Ireland's National Museums consider entry fees
Museum board says it faces funding shortfall in 2015
Ireland's museum group is considering cost-saving proposals such as the closure of some of its sites or introducing admission charges, in an attempt to deal with a funding crisis.
The group, which manages four state museums on Kildare Street, Merrion Square and Collins Barracks in Dublin, as well as County Mayo in the west of Ireland, says it is facing a shortfall of €650,000 in funding for 2015.
The museums are scheduled to receive a total of just under €11.4 million in funding next year, the same amount received in 2014. However the museum board believes this will be insufficient to maintain its operational costs and services.
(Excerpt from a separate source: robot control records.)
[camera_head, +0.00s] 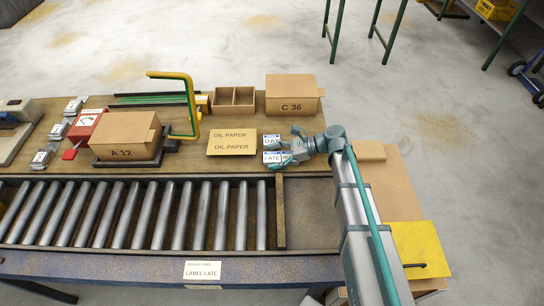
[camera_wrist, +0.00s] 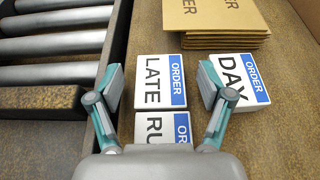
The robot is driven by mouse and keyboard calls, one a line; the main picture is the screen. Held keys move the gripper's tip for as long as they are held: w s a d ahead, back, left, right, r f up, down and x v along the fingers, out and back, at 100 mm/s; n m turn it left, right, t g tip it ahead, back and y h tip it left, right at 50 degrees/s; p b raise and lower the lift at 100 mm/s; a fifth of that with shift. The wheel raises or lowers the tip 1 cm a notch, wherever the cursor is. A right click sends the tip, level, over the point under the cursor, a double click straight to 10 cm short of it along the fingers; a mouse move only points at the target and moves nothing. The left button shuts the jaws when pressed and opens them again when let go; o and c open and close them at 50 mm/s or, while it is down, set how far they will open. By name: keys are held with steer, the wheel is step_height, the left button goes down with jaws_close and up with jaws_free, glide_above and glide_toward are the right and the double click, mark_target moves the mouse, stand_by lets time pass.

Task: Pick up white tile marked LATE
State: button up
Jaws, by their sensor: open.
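The white tile marked LATE (camera_wrist: 161,83) has a blue ORDER band and lies on the bench; it also shows in the head view (camera_head: 272,158). In the wrist view it lies ahead of and between the two fingers of my gripper (camera_wrist: 160,98), which is open and empty. A tile marked RU (camera_wrist: 162,126) lies just nearer my palm, partly hidden by the gripper. A tile marked DAY (camera_wrist: 239,78) lies to the right, with the right finger over its near left corner. In the head view my gripper (camera_head: 288,146) is low at the tiles' right side.
Oil paper envelopes (camera_head: 232,142) lie stacked beside the tiles. The roller conveyor (camera_head: 140,215) with its raised rim runs along the front. A box marked C 36 (camera_head: 292,92) and an open divided box (camera_head: 233,98) stand behind. A card reads LABEL LATE (camera_head: 202,270).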

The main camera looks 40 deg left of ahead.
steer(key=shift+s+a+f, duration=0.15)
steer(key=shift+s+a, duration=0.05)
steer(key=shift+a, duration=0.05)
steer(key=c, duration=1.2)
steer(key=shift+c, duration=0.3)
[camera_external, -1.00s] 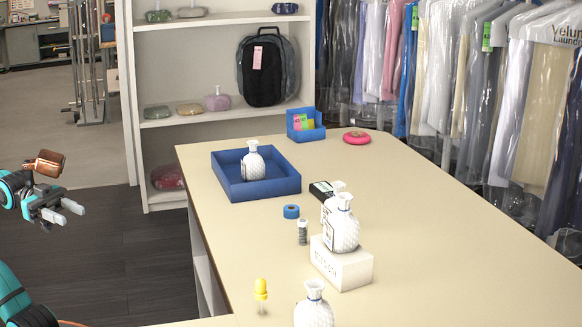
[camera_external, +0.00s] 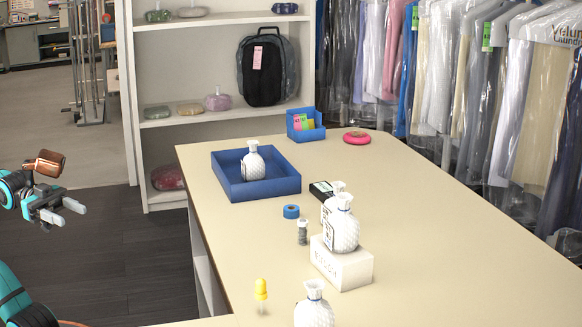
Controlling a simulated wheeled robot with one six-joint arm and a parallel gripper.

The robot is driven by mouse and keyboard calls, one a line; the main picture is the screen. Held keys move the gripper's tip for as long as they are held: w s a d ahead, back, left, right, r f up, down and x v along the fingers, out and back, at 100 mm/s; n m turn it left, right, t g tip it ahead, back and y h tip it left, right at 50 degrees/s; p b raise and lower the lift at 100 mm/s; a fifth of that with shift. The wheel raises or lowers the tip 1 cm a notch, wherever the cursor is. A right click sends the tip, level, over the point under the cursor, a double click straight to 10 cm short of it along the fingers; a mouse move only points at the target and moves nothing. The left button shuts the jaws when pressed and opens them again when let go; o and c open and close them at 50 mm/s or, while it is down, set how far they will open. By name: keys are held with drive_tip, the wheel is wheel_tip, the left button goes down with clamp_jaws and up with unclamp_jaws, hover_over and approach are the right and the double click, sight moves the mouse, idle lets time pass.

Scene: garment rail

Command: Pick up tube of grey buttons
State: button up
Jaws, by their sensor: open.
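The tube of grey buttons (camera_external: 302,232) stands upright on the cream table, just in front of a blue tape roll (camera_external: 291,211) and left of a white box. It is small and grey, with a lighter top. My gripper (camera_external: 68,214) is at the far left, off the table and over the dark floor. Its two grey fingers are apart, with nothing between them. A wide gap lies between my gripper and the tube.
White bottles (camera_external: 342,224) stand by and on the white box (camera_external: 341,263), right of the tube. A yellow-topped dropper (camera_external: 261,296) stands nearer the front. A blue tray (camera_external: 259,187) holds another bottle. The table's right side (camera_external: 450,230) is clear.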

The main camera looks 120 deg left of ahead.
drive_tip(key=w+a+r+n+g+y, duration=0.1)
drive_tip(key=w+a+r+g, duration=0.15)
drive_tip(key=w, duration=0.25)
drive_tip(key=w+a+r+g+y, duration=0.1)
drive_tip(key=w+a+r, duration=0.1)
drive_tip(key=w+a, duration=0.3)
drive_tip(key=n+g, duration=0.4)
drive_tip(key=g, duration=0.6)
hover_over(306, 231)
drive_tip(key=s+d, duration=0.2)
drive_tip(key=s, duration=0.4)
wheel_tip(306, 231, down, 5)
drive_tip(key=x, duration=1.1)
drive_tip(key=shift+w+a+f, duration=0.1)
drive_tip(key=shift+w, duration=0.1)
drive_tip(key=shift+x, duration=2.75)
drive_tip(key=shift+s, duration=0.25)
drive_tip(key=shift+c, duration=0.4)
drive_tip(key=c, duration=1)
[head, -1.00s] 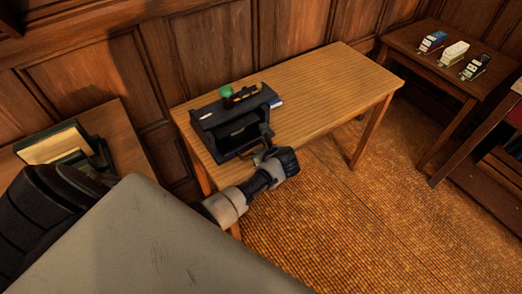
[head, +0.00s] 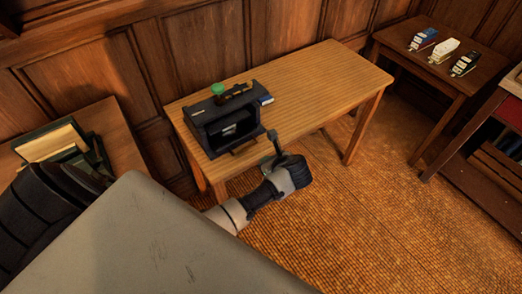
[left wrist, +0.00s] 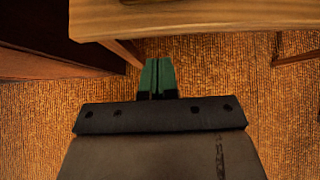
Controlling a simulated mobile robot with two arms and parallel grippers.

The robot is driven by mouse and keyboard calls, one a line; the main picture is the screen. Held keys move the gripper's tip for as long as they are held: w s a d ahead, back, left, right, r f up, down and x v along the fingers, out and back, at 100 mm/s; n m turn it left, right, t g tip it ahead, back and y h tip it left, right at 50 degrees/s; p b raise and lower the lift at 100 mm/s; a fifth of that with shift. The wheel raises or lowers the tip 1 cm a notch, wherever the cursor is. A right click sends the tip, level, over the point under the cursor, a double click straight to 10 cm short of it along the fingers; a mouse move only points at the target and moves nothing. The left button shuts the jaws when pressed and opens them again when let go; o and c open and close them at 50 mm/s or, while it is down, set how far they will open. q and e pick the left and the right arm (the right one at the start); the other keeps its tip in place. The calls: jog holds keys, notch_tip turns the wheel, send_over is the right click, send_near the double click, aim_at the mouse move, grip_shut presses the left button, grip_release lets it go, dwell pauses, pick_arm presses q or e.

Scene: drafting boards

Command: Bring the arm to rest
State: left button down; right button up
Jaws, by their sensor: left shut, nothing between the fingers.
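My left gripper (head: 272,138) is in front of the wooden table's near edge, to the right of and apart from a dark open-fronted box. In the left wrist view its green fingers (left wrist: 158,78) are together with nothing between them, above the woven floor and short of the table edge. My left arm reaches in from the lower left of the head view. My right gripper is not in view.
The dark box (head: 222,120), with a green knob (head: 217,89) on top, stands on the left of the wooden table (head: 310,85). A side table (head: 455,75) holds three small devices. The floor (head: 320,215) is clear.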

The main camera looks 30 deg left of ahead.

Exchequer funding to the organisation has decreased by 40 per cent between 2008 and 2013, from €19 million to €11.5 million, while staff numbers have declined by 31 per cent, from 210 in 2008 to 145 today.
In the years since Ireland's economic crash in 2008, the museum's management has drawn on its own reserves to offset funding shortfalls but it is believed this surplus is now spent.
In recent months the National Museum on Kildare Street has closed rooms and reduced educational guided tours as a result of inadequate funds and staff numbers.
Entrance has always been free to the four museums in the group: the Natural History museum on Merrion Street, the National Museum of Ireland – Archaeology on Kildare Street, the Decorative Arts and History museum in Collins Barracks and the Country Life museum in County Mayo.
Changing the rules to allow the four institutions to charge visitors is considered a major step and would acquire approval from both the Irish parliament and the senate.
Even a nominal fee could provide substantial revenue to the cash-strapped museums, whose visitor numbers have increased by 35 per cent since 2008, attracting over a million people between them last year.